Saturday, 30 November 2019

The Firemen’s Ball (1967)


☆ ☆ ☆ ☆ ½


The Firemen’s Ball (1967) – M. Forman

You don’t have to be an overly sensitive Communist official to grasp the gist of Milos Forman’s comedy or to see its body blows hit the target.  The leaders of the local fire brigade organise an annual ball that is a showcase for all the failings of Iron Curtain communism.  The committee running things can’t agree on anything. For example, they plan to present a gift to their aging former leader (portrayed as completely out-of-it) and to hold a beauty contest to find someone to award it to him, but every member of the committee has a different view.  The parents are shown as either sucking up to the committee or avoiding them completely.
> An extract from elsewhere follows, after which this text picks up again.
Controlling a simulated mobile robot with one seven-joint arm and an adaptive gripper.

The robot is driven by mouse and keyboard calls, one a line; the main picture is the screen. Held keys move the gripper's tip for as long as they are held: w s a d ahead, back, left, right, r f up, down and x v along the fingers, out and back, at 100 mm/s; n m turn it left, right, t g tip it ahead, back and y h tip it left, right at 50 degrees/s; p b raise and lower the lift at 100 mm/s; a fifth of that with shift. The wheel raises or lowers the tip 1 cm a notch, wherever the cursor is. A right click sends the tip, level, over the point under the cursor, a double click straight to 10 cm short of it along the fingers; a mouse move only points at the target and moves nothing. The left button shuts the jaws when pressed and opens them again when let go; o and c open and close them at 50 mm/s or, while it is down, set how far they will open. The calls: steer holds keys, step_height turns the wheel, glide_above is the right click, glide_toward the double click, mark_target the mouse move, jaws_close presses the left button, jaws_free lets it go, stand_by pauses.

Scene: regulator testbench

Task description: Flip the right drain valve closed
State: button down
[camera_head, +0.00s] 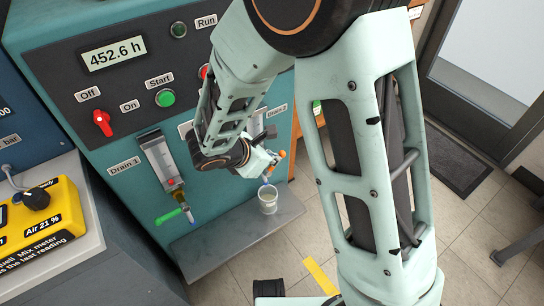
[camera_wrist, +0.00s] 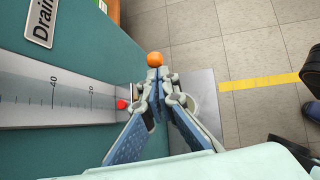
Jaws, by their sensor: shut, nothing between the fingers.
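The right drain valve shows in the wrist view as a round orange knob (camera_wrist: 155,59), just beyond the fingertips. In the head view an orange part (camera_head: 281,154) of it shows beside my gripper (camera_head: 268,163). My gripper (camera_wrist: 157,84) is shut and empty, its fingertips close to the knob; I cannot tell whether they touch. The gripper hides the valve body and most of its lever. The right drain's gauge tube (camera_wrist: 60,100), with a red float, runs beside the fingers. A cup (camera_head: 268,202) stands under the right drain, partly hidden in the wrist view.
The left drain valve (camera_head: 168,216) has a green lever pointing sideways to the left, below its gauge (camera_head: 161,163). A grey shelf (camera_head: 210,249) runs under both drains. A yellow mix meter (camera_head: 45,215) sits at the left. Tiled floor lies right of the bench.

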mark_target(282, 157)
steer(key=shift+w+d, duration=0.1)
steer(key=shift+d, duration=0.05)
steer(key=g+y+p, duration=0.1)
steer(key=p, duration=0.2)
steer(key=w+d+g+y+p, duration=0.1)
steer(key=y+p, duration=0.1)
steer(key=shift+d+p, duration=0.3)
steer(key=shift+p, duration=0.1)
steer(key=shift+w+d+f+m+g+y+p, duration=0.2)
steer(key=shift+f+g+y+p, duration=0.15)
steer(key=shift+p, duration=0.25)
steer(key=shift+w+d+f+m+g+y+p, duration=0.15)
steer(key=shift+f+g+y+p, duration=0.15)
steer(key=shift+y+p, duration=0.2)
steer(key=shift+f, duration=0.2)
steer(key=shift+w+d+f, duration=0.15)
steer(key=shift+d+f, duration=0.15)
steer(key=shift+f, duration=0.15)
The girls themselves are vulnerable and exploited (one strips while the others flee to hide in the bathroom).  A table of raffle prizes is slowly depleted before the raffle is even held, with the committee at pains to argue that they themselves are not stealing, despite it being obvious that their family members are guilty.  In the end, even the present for the leader has gone missing.  When a real fire breaks out at a nearby house, of course, the firefighters are unable to stop it being completely demolished and they offer only verbal support to the victim who has lost his house.  Fifty years later, this could be seen as “merely” a ridiculous rollicking comedy (successful on its own merits) but just before the Prague Spring you can see how its acute not-very-veiled criticism is a prelude to the brutal crackdown by the Soviets (and Forman’s escape to the USA to ultimately direct One Flew Over the Cuckoo’s Nest and other hits).  Brave and lacerating.